▸ Stored data
▼

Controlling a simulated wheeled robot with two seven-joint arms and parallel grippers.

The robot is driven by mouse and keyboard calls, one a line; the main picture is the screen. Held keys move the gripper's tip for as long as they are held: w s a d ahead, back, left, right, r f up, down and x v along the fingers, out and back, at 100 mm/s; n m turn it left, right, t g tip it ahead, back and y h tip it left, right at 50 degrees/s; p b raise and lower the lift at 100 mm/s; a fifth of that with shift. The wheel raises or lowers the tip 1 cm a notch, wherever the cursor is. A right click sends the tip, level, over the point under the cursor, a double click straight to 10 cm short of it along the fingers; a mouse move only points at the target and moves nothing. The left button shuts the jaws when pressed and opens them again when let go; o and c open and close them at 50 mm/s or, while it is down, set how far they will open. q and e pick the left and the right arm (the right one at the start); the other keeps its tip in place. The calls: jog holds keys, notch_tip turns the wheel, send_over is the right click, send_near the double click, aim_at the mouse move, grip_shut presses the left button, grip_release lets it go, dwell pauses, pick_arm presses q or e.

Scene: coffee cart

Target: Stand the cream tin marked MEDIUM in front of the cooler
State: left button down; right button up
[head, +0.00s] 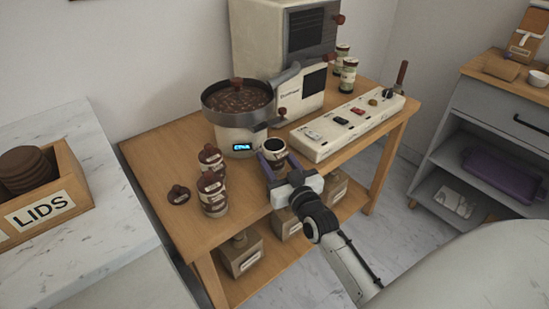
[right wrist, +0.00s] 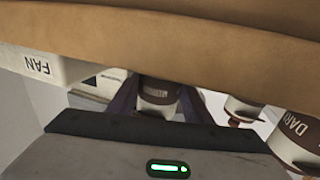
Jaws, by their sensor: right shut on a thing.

▲

Omit every picture while copying the listing above exactly.

Controlling a simulated wheeled robot with two seven-joint arms and parallel grippers.

The robot is driven by mouse and keyboard calls, one a line; the main picture is the screen. Held keys move the gripper's tip for as long as they are held: w s a d ahead, back, left, right, r f up, down and x v along the fingers, out and back, at 100 mm/s; n m turn it left, right, t g tip it ahead, back and y h tip it left, right at 50 degrees/s; p b raise and lower the lift at 100 mm/s; a fifth of that with shift. The wheel raises or lowers the tip 1 cm a notch, wherever the cursor is. A right click sends the tip, level, over the point under the cursor, a double click straight to 10 cm short of it along the fingers; a mouse move only points at the target and moves nothing. The left button shuts the jaws when pressed and opens them again when let go; o and c open and close them at 50 mm/s or, while it is down, set how far they will open. q and e pick the left and the right arm (the right one at the start); the other keeps its tip in place. The calls: jog holds keys, notch_tip turns the wheel, send_over is the right click, send_near the double click, aim_at the mouse move, grip_shut presses the left button, grip_release lets it go, dwell pauses, pick_arm presses q or e.

Scene: coffee cart

Target: Stand the cream tin marked MEDIUM in front of the cooler
State: left button down; right button up
[head, +0.00s] 
[right wrist, +0.00s] 
Jaws, by their sensor: right shut on a thing.

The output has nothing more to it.